What Is an Inspection Contingency
Inspection Contingency Explained
Can You Negotiate an Inspection Contingency?
Inspection Contingency Example
Waiving vs. Using an Inspection Contingency
Other Types of Contingency Clauses
Inspection Contingency Bottom Line
An inspection contingency is a clause in the purchase contract that states the buyer’s offer is contingent on the outcome of a home inspection. The clause will also state how long the buyer has to conduct an inspection and respond to any issues. Inspection contingencies are also known as due diligence contingencies. They give the buyer time to verify the property’s true condition and gather enough information to feel confident in moving forward with the sale.
An inspection contingency allows the buyer to renegotiate or back out of a sale if the inspection uncovers something alarming. Without this clause, you may be obligated to move forward with your offer even if the inspection revealed something serious that impacts the value and livability of the home.
A seller can’t just let anyone schedule an inspection of their home because it would be too time-consuming and invasive. They will only permit you to schedule an inspection once you’ve submitted an offer and signed a contract committing you to the sale. So, the inspection contingency gives you the right to modify or even void the contract if the inspection reveals something unfortunate.
Yes, you can negotiate an inspection contingency. Even though you find inspection contingencies in most contracts, the specifics need to be negotiated and can also vary depending on the city and state. This clause protects the buyer from unknowingly purchasing a home with apparent defects or issues that would impact the market value. It also gives the buyer a chance to renegotiate the price or request the seller make repairs or changes before the closing. When you sign a purchase contract, ensure it has an inspection contingency if you plan on conducting an inspection.
Say you put in an offer on a home for $250,000 after pulling comps with your broker. You submit your offer, and the seller accepts. You then sign a purchase agreement with an inspection contingency and put down an earnest money deposit. But, during the inspection, it’s revealed that there’s severe damage to the roof that will cost $40,000 to repair. That discovery would likely give you second thoughts about moving forward with the sale. However, since the contract contained an inspection contingency, you’d be able to make adjustments. At this point, you could drop your price to account for the cost of repairing the roof. You could also request that the seller make the repairs before the closing (if it’s feasible to do so). If you and the seller cannot agree, the inspection contingency allows you to back out of the sale and still get your deposit back.
Times to Use an Inspection Contingency
Most homebuyers purchasing a primary residence will want an inspection contingency to protect themselves from making a bad investment. Investors who wish to protect their bottom line as much as possible are also wise to use an inspection contingency to verify the property’s condition before buying. An inspection contingency is a smart move for anyone who may be negatively impacted by unforeseen structural issues or other problems with a property they’re looking to purchase.

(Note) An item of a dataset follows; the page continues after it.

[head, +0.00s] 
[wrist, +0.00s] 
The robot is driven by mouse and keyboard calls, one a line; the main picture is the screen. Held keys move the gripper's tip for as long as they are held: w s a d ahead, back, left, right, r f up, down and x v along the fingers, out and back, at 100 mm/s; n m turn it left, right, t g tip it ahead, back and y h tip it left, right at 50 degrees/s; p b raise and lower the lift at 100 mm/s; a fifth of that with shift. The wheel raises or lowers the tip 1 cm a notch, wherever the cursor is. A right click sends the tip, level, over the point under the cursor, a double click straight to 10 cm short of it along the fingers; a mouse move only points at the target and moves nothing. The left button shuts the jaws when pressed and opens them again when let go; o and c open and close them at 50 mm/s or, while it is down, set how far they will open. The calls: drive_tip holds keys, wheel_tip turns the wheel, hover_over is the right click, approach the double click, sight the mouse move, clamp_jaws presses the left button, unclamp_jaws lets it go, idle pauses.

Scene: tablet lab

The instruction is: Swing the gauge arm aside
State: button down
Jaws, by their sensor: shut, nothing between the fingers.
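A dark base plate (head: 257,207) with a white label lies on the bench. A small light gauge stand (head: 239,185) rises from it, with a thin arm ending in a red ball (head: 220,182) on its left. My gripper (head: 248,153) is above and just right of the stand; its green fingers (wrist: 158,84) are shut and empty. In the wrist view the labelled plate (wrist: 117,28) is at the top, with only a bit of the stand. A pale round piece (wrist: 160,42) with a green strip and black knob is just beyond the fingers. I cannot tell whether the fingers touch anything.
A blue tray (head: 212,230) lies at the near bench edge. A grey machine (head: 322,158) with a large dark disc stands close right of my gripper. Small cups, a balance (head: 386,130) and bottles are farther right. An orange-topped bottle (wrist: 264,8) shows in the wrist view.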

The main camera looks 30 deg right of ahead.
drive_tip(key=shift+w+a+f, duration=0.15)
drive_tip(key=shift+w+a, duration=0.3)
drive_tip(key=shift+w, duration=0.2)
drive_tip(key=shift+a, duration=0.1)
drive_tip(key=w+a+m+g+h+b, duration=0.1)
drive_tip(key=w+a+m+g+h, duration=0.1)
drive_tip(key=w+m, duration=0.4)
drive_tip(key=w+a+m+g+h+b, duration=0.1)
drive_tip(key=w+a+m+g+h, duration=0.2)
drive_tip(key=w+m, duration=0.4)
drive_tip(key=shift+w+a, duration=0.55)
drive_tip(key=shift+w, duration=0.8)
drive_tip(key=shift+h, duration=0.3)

Times to Waive an Inspection Contingency
Even though the majority of home purchasers should use an inspection contingency, there are times when you may want to waive your right to an inspection. If you want to move quickly and aren’t concerned as much about the condition because you’re planning on renovating anyway, you may wish to waive the inspection contingency. Or, if you’re in a hot market and have reason to believe the home is in sound condition, you may waive the right to an inspection to speed up the closing and beat out other offers. But understand that in doing so, you’re agreeing to purchase the home “as-is” and will have little recourse if problems arise later on.
- Financing Contingency
- Home Sale Contingency
- Title Contingency
- Appraisal Contingency
1. Financing Contingency
A financing contingency states that the offer is also contingent on the buyer being approved for a loan. The lender can’t complete the underwriting process until the buyer has submitted an offer. So, a financing contingency allows the buyer to withdraw from a sale if their loan is denied.
2. Home Sale Contingency
A home sale contingency allows the buyer to rescind their offer if a previous home doesn’t sell within a reasonable amount of time. You may be looking to buy a home while you’re listing your old home if it’s a primary residence. So, to avoid being on the hook for paying two mortgages simultaneously, a home sale contingency allows you to back if you’re having issues finding a buyer for your first residence.
3. Title Contingency
A title contingency allows you to back out of the sale if any issues with the title are discovered. As the new buyer, you may be liable for any judgments or problems that were caused by previous owners. For instance, if the previous owner owed back taxes and there’s a lien on the property, you may be expected to assume the debt if you buy the home.
4. Appraisal Contingency
An appraisal contingency allows you to back out of the sale if the value of the home certified by an appraiser is significantly lower than what you expected. Most banks will require an appraisal and will only lend up to a certain percentage of the home’s true value. So, if your offer was significantly higher than the true value, an appraisal contingency allows you to back out of the sale rather than pay the difference out of pocket.
An inspection contingency protects the buyer from purchasing a home with unforeseen problems that will impact the value. While there are scenarios where waiving an inspection contingency may be beneficial, most home buyers are wise to ensure this clause is in the contract. Otherwise, you’ll be committed to the purchase no matter what future problems arise.